19. WITHHOLDING OF ADDITIONAL INCOME TAXES. Upon the exercise of a
Non-Qualified Option, the grant of an Award, the making of a Purchase of Common
Stock for less than its fair market value, the making of a Disqualifying
Disposition (as defined in paragraph 20) or the vesting of restricted Common
Stock acquired on the exercise of a Stock Right hereunder, the Company, in
accordance with Section 3402(a) of the Code, may require the optionee, Award
recipient or purchaser to pay additional withholding taxes in respect of the
amount that is considered compensation includible in such person's gross income.
The Committee in its discretion may condition (i) the exercise of an Option,
(ii) the grant of an Award, (iii) the making of a Purchase of Common Stock for
less than its fair market value, or (iv) the vesting of restricted Common Stock
acquired by exercising a Stock Right, on the grantee's payment of such
additional withholding taxes.
20. NOTICE TO COMPANY OF DISQUALIFYING DISPOSITION. Each employee who
receives an ISO must agree to notify the Company in writing immediately after
the employee makes a Disqualifying Disposition of any Common Stock acquired
pursuant to the exercise of an ISO. A Disqualifying Disposition is any
disposition (including any sale) of such Common Stock before the later of (a)

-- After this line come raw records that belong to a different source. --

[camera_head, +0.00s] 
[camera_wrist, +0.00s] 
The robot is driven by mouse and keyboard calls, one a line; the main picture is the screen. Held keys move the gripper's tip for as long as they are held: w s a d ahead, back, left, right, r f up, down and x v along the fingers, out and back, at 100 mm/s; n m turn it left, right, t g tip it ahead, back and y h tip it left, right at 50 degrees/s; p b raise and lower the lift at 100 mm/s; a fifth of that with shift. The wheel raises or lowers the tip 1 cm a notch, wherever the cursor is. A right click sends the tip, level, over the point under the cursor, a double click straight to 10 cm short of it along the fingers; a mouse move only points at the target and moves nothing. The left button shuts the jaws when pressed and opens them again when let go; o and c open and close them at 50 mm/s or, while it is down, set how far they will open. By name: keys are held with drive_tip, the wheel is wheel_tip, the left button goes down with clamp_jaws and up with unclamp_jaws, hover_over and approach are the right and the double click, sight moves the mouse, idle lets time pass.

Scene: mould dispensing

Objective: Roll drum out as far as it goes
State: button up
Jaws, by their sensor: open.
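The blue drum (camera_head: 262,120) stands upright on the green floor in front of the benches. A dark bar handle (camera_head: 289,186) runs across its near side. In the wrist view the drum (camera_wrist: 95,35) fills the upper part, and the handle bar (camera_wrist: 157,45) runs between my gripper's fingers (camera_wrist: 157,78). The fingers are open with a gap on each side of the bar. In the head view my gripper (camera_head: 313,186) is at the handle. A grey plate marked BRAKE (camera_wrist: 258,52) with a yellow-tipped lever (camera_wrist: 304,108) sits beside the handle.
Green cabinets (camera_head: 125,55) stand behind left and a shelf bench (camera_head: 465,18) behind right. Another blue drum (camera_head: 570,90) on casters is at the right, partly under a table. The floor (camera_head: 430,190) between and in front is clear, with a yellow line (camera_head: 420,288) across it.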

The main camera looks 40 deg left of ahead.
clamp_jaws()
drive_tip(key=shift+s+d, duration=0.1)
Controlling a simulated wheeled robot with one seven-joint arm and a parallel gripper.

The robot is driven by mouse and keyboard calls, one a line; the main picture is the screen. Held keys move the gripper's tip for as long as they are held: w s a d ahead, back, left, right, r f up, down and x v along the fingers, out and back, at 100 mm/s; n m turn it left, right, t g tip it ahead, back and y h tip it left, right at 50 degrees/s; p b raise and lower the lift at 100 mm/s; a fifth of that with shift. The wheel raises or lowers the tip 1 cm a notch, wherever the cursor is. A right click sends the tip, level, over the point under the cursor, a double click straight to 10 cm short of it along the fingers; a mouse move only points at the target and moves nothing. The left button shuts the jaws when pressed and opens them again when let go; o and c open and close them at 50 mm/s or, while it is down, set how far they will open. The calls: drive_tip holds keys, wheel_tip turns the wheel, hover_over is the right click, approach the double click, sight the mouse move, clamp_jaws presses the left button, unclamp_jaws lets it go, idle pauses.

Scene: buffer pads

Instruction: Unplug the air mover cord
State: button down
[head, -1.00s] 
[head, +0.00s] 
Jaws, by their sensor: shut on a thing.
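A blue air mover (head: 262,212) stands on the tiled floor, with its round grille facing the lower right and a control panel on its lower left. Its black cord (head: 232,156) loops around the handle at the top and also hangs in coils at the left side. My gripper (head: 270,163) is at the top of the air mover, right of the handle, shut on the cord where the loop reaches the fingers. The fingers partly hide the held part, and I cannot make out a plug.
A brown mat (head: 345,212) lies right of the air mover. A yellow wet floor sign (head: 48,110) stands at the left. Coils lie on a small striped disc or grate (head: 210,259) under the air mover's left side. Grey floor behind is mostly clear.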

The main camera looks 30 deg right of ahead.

two years after the date the employee was granted the ISO, or (b) one year after
the date the employee acquired Common Stock by exercising the ISO. If the
employee has died before such stock is sold, these holding period requirements
do not apply and no Disqualifying Disposition can occur thereafter.
10
21. GOVERNING LAW; CONSTRUCTION. The validity and construction of the
Plan and the instruments evidencing Stock Rights shall be governed by the laws
of the State of Delaware, or the laws of any jurisdiction in which the Company
or its successors in interest may be organized. In construing this Plan, the
singular shall include the plural and the masculine gender shall include the
feminine and neuter, unless the context otherwise requires.